Copy out every line exactly, passing over the pictures.

■ Data extract:
▬▬▬▬▬▬▬▬▬▬

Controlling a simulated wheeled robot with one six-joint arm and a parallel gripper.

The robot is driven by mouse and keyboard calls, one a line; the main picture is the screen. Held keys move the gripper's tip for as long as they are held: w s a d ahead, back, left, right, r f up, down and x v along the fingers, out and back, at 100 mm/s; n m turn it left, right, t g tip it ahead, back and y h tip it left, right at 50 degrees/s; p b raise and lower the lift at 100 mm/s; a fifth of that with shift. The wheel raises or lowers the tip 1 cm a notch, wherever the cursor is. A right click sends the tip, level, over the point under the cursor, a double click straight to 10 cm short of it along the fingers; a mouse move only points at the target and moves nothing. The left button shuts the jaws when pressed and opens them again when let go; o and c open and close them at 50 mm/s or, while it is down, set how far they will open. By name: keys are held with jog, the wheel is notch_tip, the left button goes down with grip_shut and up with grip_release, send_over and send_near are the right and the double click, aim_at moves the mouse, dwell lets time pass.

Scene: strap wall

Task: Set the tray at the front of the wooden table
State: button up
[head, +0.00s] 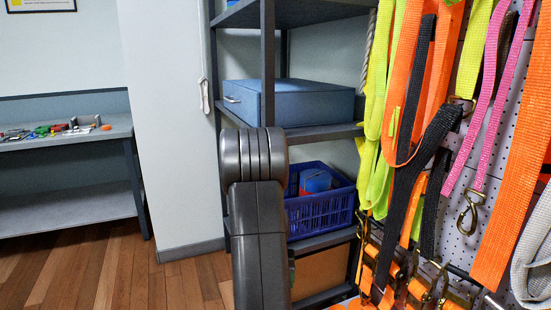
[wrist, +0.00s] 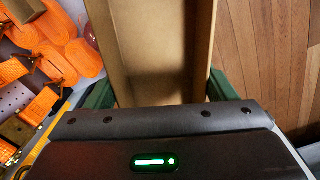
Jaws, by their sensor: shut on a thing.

▬▬▬▬▬▬▬▬▬▬

■ Result below:
Controlling a simulated wheeled robot with one six-joint arm and a parallel gripper.

The robot is driven by mouse and keyboard calls, one a line; the main picture is the screen. Held keys move the gripper's tip for as long as they are held: w s a d ahead, back, left, right, r f up, down and x v along the fingers, out and back, at 100 mm/s; n m turn it left, right, t g tip it ahead, back and y h tip it left, right at 50 degrees/s; p b raise and lower the lift at 100 mm/s; a fifth of that with shift. The wheel raises or lowers the tip 1 cm a notch, wherever the cursor is. A right click sends the tip, level, over the point under the cursor, a double click straight to 10 cm short of it along the fingers; a mouse move only points at the target and moves nothing. The left button shuts the jaws when pressed and opens them again when let go; o and c open and close them at 50 mm/s or, while it is down, set how far they will open. By name: keys are held with jog, the wheel is notch_tip, the left button goes down with grip_shut and up with grip_release, send_over and send_near are the right and the double click, aim_at moves the mouse, dwell lets time pass.

Scene: strap wall

Task: Set the tray at the front of the wooden table
State: button up
[head, +0.00s] 
[wrist, +0.00s] 
Jaws, by their sensor: shut on a thing.

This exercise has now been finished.